■ **TASK MATERIAL**
■ ■ ■ ■ ■

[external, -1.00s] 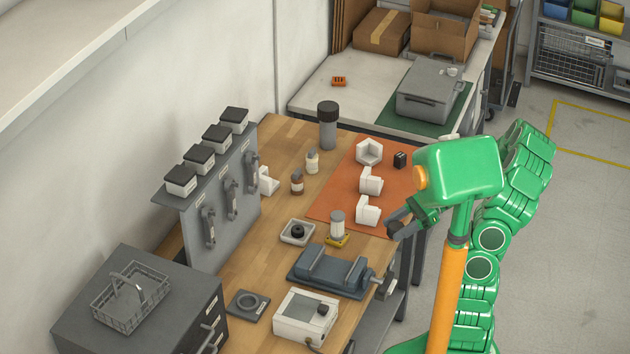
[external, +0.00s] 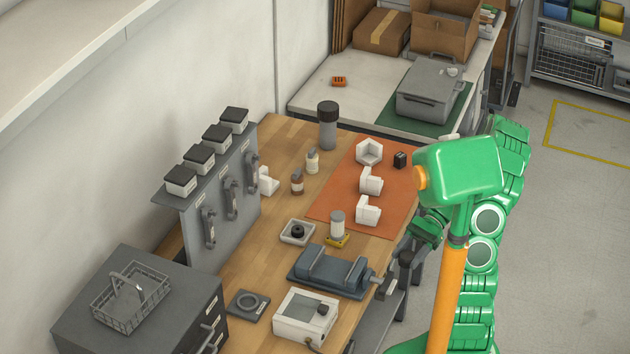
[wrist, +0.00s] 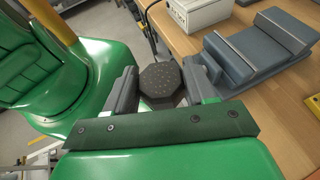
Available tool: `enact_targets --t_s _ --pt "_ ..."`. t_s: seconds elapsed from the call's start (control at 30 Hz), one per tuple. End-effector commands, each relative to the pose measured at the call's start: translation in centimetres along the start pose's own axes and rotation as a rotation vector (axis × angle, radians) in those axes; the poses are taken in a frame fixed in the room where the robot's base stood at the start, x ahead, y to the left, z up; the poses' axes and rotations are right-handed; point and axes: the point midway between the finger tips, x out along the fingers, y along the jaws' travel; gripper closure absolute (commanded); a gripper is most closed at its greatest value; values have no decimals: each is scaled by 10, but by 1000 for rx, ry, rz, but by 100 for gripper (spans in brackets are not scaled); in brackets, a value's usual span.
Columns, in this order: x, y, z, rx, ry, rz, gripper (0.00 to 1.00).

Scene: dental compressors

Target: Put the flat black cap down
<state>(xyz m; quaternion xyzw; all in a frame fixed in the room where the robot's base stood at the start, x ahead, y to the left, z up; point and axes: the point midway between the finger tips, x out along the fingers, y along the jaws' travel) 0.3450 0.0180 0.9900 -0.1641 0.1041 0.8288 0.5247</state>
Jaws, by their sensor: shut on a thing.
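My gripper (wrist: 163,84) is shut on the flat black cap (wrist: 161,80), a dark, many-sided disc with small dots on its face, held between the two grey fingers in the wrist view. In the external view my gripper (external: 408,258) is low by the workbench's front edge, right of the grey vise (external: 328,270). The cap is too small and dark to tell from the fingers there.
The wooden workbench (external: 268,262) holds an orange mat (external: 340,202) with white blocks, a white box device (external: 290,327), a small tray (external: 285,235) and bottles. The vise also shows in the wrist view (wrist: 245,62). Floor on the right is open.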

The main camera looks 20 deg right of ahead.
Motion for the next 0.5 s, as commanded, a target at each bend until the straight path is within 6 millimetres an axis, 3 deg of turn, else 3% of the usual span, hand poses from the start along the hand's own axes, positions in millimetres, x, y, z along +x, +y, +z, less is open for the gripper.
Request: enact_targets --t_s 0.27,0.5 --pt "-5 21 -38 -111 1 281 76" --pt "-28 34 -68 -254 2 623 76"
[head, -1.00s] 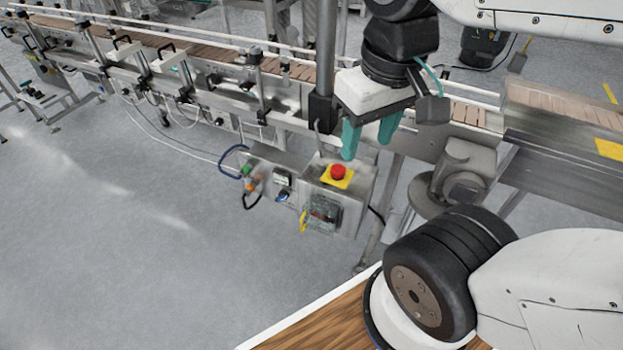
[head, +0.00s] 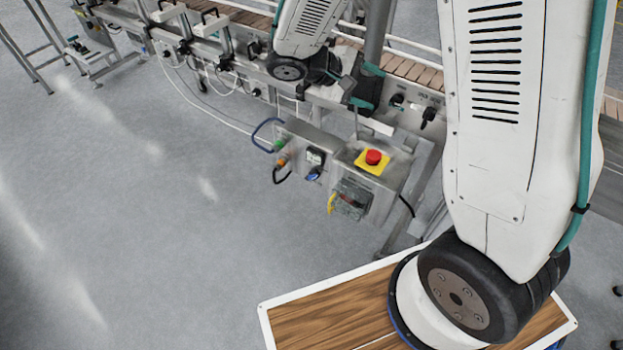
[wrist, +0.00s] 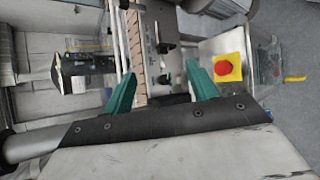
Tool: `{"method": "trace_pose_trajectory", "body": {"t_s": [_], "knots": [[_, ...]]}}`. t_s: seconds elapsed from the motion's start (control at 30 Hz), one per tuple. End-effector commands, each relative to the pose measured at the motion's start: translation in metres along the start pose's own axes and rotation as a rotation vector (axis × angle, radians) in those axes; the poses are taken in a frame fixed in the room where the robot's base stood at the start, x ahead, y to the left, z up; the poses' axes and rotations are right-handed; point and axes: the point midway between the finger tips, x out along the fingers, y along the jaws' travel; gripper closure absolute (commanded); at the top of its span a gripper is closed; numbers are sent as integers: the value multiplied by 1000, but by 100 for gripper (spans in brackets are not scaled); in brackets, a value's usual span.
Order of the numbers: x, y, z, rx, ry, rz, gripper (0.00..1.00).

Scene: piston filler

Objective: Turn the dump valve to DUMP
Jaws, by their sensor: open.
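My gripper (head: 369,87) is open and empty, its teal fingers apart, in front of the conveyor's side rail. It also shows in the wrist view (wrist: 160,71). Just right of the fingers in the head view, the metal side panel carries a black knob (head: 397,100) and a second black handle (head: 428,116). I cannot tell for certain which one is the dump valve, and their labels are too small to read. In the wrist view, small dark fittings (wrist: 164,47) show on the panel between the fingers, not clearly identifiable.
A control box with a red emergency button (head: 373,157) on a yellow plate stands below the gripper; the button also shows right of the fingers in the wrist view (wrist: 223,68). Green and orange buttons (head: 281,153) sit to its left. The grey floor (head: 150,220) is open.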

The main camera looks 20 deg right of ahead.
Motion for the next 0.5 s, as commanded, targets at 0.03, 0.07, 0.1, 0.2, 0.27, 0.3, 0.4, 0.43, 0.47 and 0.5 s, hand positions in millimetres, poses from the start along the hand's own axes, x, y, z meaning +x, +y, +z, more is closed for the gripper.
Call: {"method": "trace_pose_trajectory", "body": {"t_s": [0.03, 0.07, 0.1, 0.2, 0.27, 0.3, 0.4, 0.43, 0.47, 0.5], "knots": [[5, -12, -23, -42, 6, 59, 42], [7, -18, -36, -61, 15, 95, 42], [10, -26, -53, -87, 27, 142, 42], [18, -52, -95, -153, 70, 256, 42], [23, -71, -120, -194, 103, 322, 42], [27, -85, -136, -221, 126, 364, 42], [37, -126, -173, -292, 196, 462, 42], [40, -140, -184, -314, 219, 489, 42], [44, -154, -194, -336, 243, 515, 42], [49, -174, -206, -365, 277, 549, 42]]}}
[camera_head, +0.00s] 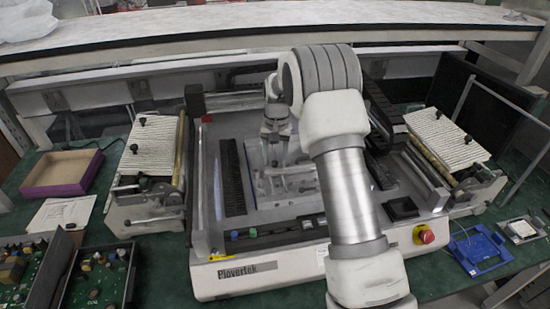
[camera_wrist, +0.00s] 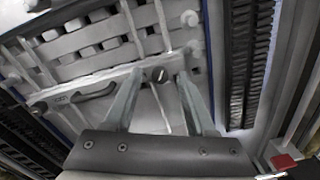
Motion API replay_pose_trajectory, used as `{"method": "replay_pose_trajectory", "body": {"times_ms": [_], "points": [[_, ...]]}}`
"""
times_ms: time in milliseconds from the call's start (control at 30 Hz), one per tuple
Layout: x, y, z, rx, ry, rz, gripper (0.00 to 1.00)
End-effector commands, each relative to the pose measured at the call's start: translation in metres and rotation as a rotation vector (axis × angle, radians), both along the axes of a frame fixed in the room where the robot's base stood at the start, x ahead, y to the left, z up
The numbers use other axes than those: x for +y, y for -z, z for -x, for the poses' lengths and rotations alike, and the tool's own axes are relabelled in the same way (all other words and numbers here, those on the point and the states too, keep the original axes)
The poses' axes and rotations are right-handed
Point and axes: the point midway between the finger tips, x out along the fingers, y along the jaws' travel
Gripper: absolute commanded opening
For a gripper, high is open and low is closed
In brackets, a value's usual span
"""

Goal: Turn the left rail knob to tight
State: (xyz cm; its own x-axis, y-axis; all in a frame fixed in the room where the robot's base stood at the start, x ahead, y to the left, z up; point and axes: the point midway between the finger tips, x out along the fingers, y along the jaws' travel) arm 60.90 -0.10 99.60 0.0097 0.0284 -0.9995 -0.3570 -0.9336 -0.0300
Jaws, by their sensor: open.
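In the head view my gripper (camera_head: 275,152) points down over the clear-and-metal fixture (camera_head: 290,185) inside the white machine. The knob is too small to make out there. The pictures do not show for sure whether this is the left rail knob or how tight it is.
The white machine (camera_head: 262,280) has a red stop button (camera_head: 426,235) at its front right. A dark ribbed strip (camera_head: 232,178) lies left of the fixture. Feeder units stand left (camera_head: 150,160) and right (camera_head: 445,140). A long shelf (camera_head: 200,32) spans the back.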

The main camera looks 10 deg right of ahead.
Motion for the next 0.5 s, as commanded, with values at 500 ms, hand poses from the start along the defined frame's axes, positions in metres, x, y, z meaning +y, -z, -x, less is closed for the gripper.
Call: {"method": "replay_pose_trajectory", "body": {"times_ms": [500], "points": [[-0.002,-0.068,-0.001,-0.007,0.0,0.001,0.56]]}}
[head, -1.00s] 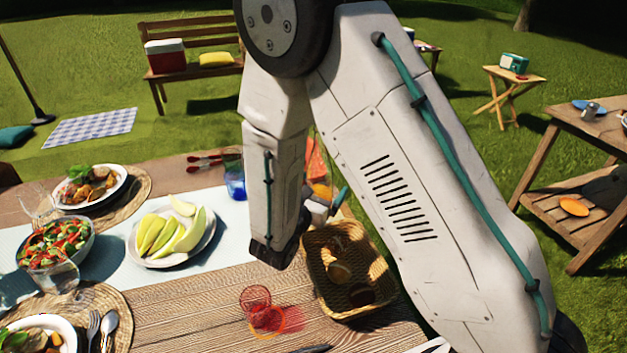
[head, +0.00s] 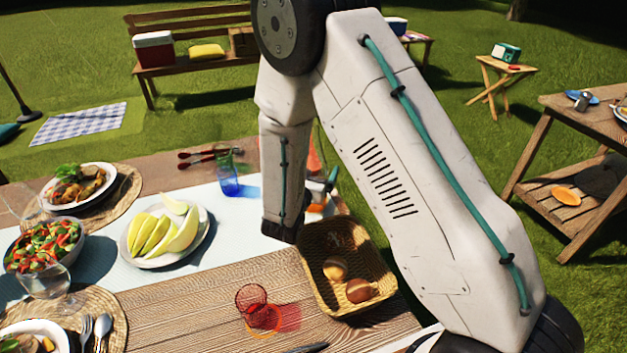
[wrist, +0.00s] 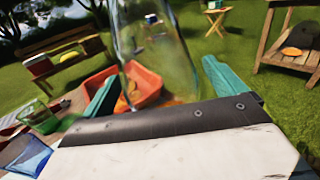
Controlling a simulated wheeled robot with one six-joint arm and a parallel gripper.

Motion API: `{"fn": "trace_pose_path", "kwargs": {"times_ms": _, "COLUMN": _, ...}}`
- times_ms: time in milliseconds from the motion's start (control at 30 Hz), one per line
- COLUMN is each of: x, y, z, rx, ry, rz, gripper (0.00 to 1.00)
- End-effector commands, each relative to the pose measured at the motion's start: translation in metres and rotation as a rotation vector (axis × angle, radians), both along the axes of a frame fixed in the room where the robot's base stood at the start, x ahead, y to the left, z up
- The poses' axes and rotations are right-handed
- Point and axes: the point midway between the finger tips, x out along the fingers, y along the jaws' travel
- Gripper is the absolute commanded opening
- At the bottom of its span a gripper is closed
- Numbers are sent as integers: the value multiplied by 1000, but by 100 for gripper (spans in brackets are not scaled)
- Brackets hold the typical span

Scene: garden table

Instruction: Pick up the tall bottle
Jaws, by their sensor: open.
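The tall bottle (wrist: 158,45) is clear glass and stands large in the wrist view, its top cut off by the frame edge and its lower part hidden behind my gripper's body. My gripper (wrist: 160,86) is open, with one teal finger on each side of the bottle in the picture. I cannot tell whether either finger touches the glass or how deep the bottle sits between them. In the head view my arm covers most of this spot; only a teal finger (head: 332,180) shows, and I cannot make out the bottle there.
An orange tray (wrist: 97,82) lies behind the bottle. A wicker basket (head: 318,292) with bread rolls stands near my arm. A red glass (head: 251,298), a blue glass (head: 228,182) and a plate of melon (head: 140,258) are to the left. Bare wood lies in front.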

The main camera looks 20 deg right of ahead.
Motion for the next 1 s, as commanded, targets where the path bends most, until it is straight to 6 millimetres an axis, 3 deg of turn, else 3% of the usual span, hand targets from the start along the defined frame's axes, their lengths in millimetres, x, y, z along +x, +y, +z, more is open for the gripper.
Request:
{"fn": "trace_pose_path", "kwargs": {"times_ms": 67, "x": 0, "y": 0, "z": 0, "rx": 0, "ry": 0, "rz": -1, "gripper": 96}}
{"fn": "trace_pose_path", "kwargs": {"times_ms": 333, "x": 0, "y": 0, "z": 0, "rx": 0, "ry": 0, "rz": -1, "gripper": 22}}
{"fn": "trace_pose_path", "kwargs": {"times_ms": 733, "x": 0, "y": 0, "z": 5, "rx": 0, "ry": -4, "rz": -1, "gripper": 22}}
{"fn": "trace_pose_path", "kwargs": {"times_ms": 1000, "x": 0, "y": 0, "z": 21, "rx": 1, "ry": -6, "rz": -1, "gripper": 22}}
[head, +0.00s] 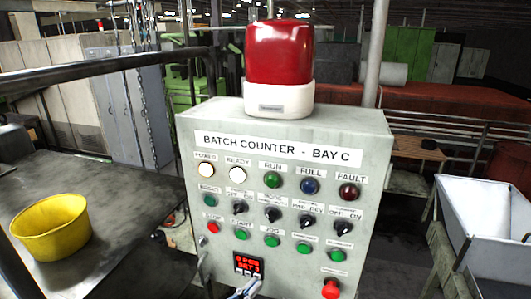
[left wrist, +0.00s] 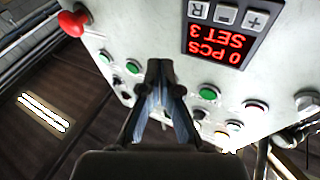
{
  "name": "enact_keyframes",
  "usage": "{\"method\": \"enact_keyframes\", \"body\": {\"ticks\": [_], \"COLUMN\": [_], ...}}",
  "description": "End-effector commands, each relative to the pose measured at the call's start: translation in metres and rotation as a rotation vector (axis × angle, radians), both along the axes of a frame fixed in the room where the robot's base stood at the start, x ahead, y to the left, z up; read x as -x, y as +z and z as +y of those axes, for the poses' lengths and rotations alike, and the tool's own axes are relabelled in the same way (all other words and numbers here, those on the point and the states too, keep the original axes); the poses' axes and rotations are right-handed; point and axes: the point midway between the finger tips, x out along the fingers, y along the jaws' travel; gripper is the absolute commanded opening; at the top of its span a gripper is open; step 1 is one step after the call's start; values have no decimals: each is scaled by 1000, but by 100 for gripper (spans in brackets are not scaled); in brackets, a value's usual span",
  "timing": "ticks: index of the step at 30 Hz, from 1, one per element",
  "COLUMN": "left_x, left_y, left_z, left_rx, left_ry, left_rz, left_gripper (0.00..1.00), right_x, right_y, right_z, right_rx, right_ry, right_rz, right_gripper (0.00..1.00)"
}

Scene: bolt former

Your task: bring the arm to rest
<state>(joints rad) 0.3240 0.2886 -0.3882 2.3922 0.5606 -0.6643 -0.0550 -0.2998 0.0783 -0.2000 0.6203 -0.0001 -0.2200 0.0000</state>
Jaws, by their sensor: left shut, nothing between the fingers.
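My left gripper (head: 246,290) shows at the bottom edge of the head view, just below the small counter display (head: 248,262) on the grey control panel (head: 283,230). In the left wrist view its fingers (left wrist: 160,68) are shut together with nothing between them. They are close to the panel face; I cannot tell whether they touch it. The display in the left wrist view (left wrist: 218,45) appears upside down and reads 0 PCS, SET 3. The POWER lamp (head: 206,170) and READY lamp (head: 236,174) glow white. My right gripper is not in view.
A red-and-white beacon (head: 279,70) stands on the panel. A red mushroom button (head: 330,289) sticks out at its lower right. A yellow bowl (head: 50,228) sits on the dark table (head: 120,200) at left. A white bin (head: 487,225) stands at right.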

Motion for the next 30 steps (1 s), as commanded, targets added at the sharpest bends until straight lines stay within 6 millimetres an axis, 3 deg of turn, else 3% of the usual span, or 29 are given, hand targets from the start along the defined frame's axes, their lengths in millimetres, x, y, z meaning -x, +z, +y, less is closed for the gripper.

■ ■ ■ ■ ■

■ **WRITTEN EXERCISE**
What do the lines above say from the one containing "Order of the" down to the one containing "Objective: Turn the dump valve to DUMP"? Return them exactly, both end lines included, and only them.

■ **COMPLETE ANSWER**
Order of the numbers: x, y, z, rx, ry, rz, gripper (0.00..1.00).

Scene: piston filler

Objective: Turn the dump valve to DUMP

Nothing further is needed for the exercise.